The story, such as there is one, concerns the arrival of a young volunteer Bogi (Boglárka Komán), who takes a two-month placement at the orphanage, the children inevitably drawn to the 'new' despite the caring attention of their established guardian Ana (Fatma Mohamed). Kató is the rebellious sort, her physical differences lending her a certain cache with the mostly younger children.
Szöcs and her cinematographer Zoltán Dévényi have an attractive neo-realist style of shooting and garner impressively naturalistic performances from the young supporting cast. They also generate a good sense of place in the town itself and the clash between teh rural and the industrial. But while the lens frequently scrutinises Kató, Szöcs never offers us a look at what lies beneath, making it hard to know what she intends us to take away from the film.
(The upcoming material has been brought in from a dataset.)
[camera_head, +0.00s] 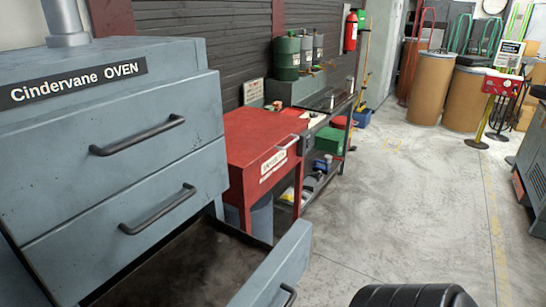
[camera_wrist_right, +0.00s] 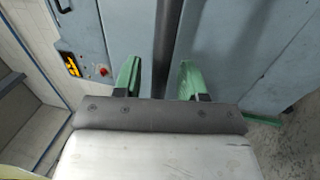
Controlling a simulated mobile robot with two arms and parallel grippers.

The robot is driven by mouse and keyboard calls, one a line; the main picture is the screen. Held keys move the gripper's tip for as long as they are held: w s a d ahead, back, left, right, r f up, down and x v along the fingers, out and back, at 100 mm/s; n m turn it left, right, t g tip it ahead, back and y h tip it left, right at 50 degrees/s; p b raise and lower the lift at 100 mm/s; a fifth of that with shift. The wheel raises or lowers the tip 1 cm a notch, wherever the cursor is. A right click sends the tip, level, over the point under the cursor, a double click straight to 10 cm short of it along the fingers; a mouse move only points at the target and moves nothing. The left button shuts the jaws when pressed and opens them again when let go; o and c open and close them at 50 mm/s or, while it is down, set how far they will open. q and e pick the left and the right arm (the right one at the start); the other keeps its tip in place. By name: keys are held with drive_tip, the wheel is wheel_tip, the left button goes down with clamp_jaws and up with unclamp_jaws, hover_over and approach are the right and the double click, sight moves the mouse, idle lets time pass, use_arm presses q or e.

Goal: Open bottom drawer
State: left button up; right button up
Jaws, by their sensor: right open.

While Kató has a certain infatuation for Ana, the scenes between the two remain flat because we have an insufficient window into either woman's emotions for tension, sexual, dangerous or otherwise, to be developed.
Although shot in a documentary style, you can't help feeling by the end that a straightforward factual film would have been preferable and offered a greater insight both into the life and work of an orphanage and of the emotional experiences of those who live there. Szöcs has good ideas for the look and framing of the film but a feel for the characters' inner lives is missing.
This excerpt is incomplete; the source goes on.